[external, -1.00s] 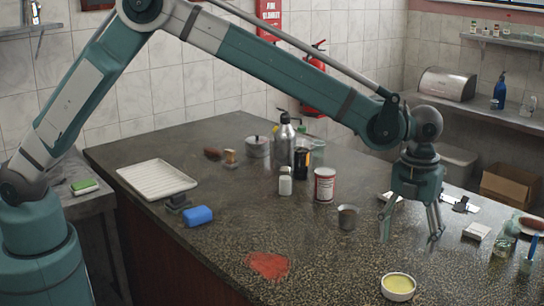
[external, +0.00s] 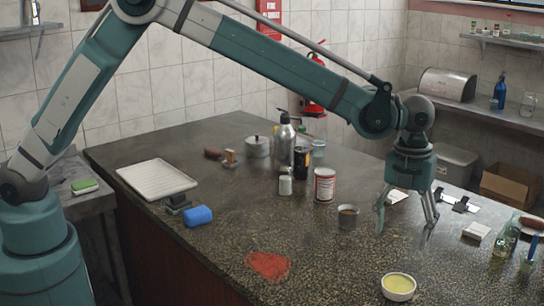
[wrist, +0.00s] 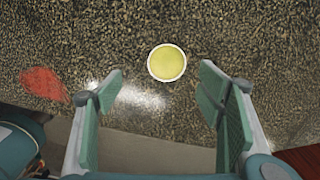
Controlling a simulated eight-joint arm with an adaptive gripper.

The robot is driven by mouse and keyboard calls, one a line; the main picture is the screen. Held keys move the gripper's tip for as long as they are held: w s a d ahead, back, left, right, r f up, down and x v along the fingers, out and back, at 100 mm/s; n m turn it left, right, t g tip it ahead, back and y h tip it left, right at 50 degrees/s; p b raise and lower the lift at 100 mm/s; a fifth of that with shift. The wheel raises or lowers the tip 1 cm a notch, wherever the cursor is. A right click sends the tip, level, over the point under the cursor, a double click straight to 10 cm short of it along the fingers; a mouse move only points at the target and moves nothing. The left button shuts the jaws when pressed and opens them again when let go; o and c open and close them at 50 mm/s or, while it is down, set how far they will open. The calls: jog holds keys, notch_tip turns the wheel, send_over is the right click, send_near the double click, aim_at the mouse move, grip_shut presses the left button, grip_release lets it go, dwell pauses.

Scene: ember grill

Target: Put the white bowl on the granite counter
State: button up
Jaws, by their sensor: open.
+--
### Required task
Leave out the pictures and reproduce the rest of the listing exactly.

### Completed exercise
[external, -1.00s] 
[external, +0.00s] 
[wrist, +0.00s] 
Controlling a simulated eight-joint arm with an adaptive gripper.

The robot is driven by mouse and keyboard calls, one a line; the main picture is the screen. Held keys move the gripper's tip for as long as they are held: w s a d ahead, back, left, right, r f up, down and x v along the fingers, out and back, at 100 mm/s; n m turn it left, right, t g tip it ahead, back and y h tip it left, right at 50 degrees/s; p b raise and lower the lift at 100 mm/s; a fifth of that with shift. The wheel raises or lowers the tip 1 cm a notch, wherever the cursor is. A right click sends the tip, level, over the point under the cursor, a double click straight to 10 cm short of it along the fingers; a mouse move only points at the target and moves nothing. The left button shuts the jaws when pressed and opens them again when let go; o and c open and close them at 50 mm/s or, while it is down, set how far they will open. The calls: jog holds keys, notch_tip turns the wheel, send_over is the right click, send_near the double click, aim_at the mouse move, grip_shut presses the left button, grip_release lets it go, dwell pauses.

Scene: ember grill

Target: Put the white bowl on the granite counter
State: button up
Jaws, by their sensor: open.

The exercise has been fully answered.